Friday, December 14, 2012

Will the World End in 2012?


Reposted from December 28, 2011
According to Christine Bouer in an ABC News article Gary Geryl, 51 years of age, quit his job as a laboratory worker for a French oil company. He had saved enough money to last him until December 2012. Geryl believed he wouldn't need any money after December 2012 because the world would end that at that time.

Geryl told ABC News, "You have to understand, there will be nothing, nothing left. We will have to start an entire civilization from scratch." Why does Geryl believe this? What would possess a man to save, plan, join a survival group, and gather survival goods and equipment?

Geryl believes the world will end December 21, 2012 because of Mayan Cyclical calendars. Apparently this calendar renewed itself approximately 5,125 years ago, but is set to expire in 2012 with "catastrophic consequences." He also relies on the ancient Egyptians who "saw" 2012" as a year of change.

The Mayans seem to be the first group of peoples to predict the end of the world in 2012. The Mayans had calculated the length lunar moon as 329, 53020 days. Is there any truth to this calendar?

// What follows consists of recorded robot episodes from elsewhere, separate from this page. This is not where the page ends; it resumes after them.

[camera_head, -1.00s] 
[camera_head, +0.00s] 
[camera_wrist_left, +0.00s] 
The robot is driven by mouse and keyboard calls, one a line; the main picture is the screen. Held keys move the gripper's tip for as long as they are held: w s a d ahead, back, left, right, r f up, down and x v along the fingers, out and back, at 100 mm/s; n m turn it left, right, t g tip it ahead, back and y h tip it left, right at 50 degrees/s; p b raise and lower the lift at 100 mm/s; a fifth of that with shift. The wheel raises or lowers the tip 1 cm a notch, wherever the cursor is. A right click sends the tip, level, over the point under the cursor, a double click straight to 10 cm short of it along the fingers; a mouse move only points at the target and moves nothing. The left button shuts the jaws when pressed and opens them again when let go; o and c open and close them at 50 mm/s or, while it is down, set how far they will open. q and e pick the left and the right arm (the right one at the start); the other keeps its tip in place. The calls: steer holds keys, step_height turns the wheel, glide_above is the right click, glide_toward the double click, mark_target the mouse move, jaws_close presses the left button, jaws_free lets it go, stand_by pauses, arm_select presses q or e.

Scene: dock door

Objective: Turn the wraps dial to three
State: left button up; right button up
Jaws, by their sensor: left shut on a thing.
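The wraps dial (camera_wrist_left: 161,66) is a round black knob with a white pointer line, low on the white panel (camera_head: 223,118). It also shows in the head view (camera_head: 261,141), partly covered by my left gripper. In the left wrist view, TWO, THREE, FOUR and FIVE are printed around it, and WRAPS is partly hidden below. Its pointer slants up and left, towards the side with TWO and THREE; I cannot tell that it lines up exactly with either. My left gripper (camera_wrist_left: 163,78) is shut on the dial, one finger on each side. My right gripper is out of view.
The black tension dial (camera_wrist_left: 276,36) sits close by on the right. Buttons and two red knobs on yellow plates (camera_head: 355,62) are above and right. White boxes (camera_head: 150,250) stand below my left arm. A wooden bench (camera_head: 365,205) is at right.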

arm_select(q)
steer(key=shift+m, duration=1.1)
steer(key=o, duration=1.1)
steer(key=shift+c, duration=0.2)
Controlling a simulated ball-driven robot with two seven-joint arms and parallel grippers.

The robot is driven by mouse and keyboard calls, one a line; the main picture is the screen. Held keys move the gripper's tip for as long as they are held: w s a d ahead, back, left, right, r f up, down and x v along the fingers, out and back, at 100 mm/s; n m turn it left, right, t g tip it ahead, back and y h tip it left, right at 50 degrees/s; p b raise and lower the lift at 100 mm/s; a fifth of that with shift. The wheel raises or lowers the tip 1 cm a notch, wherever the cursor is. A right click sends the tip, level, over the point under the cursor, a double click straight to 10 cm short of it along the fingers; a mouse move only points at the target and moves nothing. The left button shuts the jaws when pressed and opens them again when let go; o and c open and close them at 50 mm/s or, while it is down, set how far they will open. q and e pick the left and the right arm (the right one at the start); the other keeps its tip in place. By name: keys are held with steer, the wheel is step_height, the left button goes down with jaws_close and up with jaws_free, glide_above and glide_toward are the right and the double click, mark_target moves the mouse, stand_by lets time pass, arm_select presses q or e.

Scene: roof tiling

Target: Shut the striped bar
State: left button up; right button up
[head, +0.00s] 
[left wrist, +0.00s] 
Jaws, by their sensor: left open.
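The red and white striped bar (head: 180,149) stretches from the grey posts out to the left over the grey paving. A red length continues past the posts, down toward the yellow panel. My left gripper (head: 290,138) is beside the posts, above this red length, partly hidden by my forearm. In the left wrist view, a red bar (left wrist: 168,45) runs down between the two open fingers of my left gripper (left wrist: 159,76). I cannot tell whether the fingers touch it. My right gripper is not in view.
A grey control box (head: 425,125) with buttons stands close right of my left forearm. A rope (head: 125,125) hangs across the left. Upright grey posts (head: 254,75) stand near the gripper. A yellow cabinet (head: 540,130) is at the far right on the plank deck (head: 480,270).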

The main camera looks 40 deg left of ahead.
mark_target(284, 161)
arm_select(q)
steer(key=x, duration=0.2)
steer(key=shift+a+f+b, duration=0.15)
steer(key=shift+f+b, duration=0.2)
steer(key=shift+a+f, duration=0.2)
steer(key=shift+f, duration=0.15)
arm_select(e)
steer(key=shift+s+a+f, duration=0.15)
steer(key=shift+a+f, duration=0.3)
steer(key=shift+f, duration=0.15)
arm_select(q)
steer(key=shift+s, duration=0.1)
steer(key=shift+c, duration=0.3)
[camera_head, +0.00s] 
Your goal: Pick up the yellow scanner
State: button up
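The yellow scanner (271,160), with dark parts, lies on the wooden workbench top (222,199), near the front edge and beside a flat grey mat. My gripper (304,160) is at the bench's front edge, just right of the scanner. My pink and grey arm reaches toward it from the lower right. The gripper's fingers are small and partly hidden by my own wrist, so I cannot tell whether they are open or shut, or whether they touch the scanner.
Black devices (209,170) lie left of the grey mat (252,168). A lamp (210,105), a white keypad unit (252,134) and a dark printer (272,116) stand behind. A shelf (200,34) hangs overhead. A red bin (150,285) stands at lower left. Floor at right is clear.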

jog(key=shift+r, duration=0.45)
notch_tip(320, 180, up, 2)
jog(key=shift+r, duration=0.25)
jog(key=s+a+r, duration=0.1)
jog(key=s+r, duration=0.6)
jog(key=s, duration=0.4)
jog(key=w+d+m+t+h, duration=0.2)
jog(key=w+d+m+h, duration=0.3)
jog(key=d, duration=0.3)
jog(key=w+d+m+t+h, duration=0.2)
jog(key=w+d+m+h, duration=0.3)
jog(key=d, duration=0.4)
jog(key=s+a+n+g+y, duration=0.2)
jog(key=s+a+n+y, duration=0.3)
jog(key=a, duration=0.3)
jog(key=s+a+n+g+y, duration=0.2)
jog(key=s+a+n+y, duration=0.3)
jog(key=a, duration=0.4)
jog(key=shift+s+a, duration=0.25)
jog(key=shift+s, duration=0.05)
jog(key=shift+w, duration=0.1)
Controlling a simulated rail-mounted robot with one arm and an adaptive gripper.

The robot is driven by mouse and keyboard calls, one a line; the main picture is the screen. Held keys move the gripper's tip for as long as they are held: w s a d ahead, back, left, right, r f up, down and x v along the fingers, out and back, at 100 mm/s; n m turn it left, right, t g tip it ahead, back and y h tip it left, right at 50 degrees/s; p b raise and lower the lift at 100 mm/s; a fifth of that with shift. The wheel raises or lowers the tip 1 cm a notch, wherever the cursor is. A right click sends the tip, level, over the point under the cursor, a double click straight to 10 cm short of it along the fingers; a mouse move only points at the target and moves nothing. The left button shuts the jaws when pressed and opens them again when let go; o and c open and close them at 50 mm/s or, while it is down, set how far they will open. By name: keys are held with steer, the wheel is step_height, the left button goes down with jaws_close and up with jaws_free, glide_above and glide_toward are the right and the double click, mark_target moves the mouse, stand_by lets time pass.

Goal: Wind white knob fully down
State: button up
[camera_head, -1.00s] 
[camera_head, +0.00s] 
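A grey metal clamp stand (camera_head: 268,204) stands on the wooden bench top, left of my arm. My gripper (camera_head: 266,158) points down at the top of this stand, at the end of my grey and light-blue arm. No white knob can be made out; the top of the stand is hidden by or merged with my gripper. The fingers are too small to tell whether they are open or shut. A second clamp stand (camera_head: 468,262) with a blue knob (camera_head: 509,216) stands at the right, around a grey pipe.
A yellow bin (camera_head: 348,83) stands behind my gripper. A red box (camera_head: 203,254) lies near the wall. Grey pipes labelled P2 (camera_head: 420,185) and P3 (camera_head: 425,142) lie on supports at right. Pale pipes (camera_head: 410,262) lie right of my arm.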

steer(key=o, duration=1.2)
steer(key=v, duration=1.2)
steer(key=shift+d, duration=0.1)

The Mayan calendar was put together around 250-900 AD. The Mayans had a number of calendars for spiritual uses. Their calendars were used for social, agricultural, commercial, and even administrative purposes. The main use of the Mayan calendars was religious in nature. Each day on the calendar had a patron spirit that represented that each day had a specific use or purpose.

Most of the Mayan calendars were short. A calendar called "Tzolk" lasted 260 days. The Haab calender lasted 3654 days. The Mayans then combined the Tzolk and the Haab calendar to form what is known as the "Calendar Round." This is a cycle lasting "52 Haab's" or 52 years.

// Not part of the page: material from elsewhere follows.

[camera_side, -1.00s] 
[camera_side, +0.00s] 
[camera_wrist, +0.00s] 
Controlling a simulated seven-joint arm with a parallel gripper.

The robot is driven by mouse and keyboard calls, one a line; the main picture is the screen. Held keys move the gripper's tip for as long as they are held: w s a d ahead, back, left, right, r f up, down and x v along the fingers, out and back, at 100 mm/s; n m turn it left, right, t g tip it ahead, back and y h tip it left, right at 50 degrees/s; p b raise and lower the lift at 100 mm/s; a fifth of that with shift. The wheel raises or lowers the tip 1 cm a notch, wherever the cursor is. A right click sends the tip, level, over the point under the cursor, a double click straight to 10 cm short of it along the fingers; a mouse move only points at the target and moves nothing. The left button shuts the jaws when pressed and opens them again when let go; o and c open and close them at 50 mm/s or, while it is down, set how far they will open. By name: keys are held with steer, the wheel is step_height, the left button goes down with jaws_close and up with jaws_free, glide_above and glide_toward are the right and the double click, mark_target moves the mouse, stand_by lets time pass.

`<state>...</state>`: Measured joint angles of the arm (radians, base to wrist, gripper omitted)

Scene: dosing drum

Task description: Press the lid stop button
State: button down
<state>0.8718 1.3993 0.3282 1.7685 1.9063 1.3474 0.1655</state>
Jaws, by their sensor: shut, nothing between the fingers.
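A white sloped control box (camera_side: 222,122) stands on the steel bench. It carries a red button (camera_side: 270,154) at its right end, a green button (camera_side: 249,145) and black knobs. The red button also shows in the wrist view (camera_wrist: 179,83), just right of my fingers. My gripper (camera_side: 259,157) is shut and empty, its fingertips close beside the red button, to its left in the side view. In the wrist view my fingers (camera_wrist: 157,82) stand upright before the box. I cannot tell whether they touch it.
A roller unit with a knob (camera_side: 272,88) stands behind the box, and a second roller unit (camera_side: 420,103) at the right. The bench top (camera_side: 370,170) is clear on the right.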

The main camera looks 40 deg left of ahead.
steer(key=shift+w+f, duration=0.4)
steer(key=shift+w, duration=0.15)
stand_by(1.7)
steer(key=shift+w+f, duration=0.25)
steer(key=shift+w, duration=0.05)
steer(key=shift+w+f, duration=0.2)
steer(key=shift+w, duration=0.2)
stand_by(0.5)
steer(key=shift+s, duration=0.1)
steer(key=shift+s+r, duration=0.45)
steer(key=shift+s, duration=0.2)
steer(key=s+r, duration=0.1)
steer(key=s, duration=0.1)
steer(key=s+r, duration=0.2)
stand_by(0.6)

The Calendar Round was used to remember certain dates, like your birthday or an important religious date. You could not record a date older than 52 years.

The Mayan's came up with a fix. They expanded on the 52 year Calendar Round. Remember that their calendar had probably relied upon their religious belief's, the menstrual cycle, and some mathematical calculations using the numbers 13 and 20 with a dose of astrological myths thrown in. (You are going to base something as important on the end of the world on this?)

How does the calendar work?

The Mayan Long Count began with a base year known as "0.0.0.0.0." Each zero goes from 0-19 and each zero represents a count of Mayan days. The first day in the long count calendar would be 0.0.0.1. The 19th day would be 0.0.0.19. On the 20th day the level goes up one 0. It would look like this, 0.0.0.1.0. Twenty years would look like this, 0.1.0.0.0. Four hundred years would look like this, 1.0.0.0.0.

Divided Opinions

Believe it or not the experts are divide about when the Long Calendar ends. Since the Mayans used the numbers 13 and 20 as the root of their numerical system, the last day marked on their calendar could be written as 13.0.0.0.0. This represents 5,126 years and corresponds to the modern date of August 11th, 33114 BC. The calendar renewed itself and ends 5,126 years later, which is December 21, 2012.

Will Time End or Is There A Problem?

The Mayan "Doomsday Prophecy" is based on a calendar which some experts believe has not been designed to calculate dates beyond 2012. Even Mayan archaeo-astronomers are divided over the issue of whether the Long Count is designed to be reset to 0.0.0.0.0. after 13.0.0.0.0, or does the calendar simply continue to 20.0.0.0.0 (8000 AD) and then reset again.

Karl Kruszelnicki writes:  "...when a calendar comes to the end of a cycle, it just rolls over into the next cycle. In our Western society, every year 31 December is followed, not by the End of the World, but by 1 January. So 13.0.0.0.0 in the Mayan Calendar will be followed by 0.0.0.0.1 - or good-ol' 22 December 2012, with only a few shopping days left to Christmas." - Excerpt from Dr. Karl's "Great Moments in Science."

5 comments:

YVONNE'S POETRY CORNER said...

When I first left school many years ago we was told the world was going to end on a certain day. So I suppose it's one of those never ending predictions, Liked your theory about the calendar Gregg.

Yvonne.

IanH said...

I don't see scriptural reference anywhere. Scripture does not say that the world will end, but rather continue. It will change, that's for sure.

IanH said...

I don't see scriptural reference anywhere. Scripture does not say that the world will end, but rather continue. It will change, that's for sure.

Gregg Metcalf said...

@ Ian - the bible references that this age, the age of grace will end. The world will be destroyed and recreated. That is where they get the verbage.

Arlee Bird said...

I remember this post and I'm glad you reposted it. This is a timely issue. I don't think many people are giving much credence to this calendar prophecy, but they sure have made a big deal out of it. I guess anything to avert our attention from the true prophecies.